Für Annegret Kramp-Karrenbauer läuft’s: tolle Fernsehbilder, gute Presse. Genau das ist auch das Problem der CDU-Vorsitzenden.

Es war eine ziemlich gute Woche für Annegret Kramp-Karrenbauer. Schöne, harmonische Fernsehbilder mit Markus Söder, die von einer neuen Innigkeit zwischen den Vorsitzenden der Schwesterparteien CDU und CSU zeugen sollen. Zwischen Angela Merkel und Horst Seehofer war das Verhältnis ja nicht so nett.

Dann noch ein Einzelauftritt bei „Maischberger“, über den wiederum andere Medien breit berichteten. Annegret Kramp-Karrenbauer war in den Schlagzeilen. Besser kann es für die CDU-Vorsitzende derzeit nicht laufen.

Das ist allerdings genau ihr Problem: Besser kann es für sie nicht laufen. Annegret Kramp-Karrenbauer hat kaum eine andere Möglichkeit als Fensterreden zu halten. In mehrfacher Hinsicht ist sie in einer ausweglos erscheinenden Situation.

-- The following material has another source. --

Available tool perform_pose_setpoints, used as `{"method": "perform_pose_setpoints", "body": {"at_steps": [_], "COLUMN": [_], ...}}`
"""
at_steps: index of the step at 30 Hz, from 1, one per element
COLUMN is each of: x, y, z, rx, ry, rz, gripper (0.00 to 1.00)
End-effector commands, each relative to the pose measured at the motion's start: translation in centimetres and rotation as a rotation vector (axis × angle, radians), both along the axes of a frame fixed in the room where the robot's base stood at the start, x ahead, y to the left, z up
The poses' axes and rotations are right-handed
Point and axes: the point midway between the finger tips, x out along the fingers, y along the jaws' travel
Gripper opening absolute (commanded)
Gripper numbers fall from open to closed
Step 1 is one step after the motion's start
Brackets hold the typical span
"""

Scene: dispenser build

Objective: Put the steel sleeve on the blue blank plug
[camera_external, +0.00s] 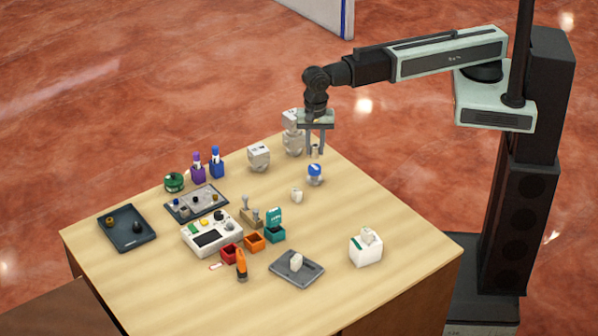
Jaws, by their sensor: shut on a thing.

Ohne Mandat im Bundestag oder das Amt einer Ministerpräsidentin verfügt die CDU-Vorsitzende weder über legislative noch über exekutive Macht. Sie hat kein Parlamentsmandat, kann also die Bühne des Bundestages nicht nutzen. Und sie kann schon gar nicht den Zeitpunkt beeinflussen, zu dem Angela Merkel großzügig die Kanzlerschaft in ihre Hände gibt.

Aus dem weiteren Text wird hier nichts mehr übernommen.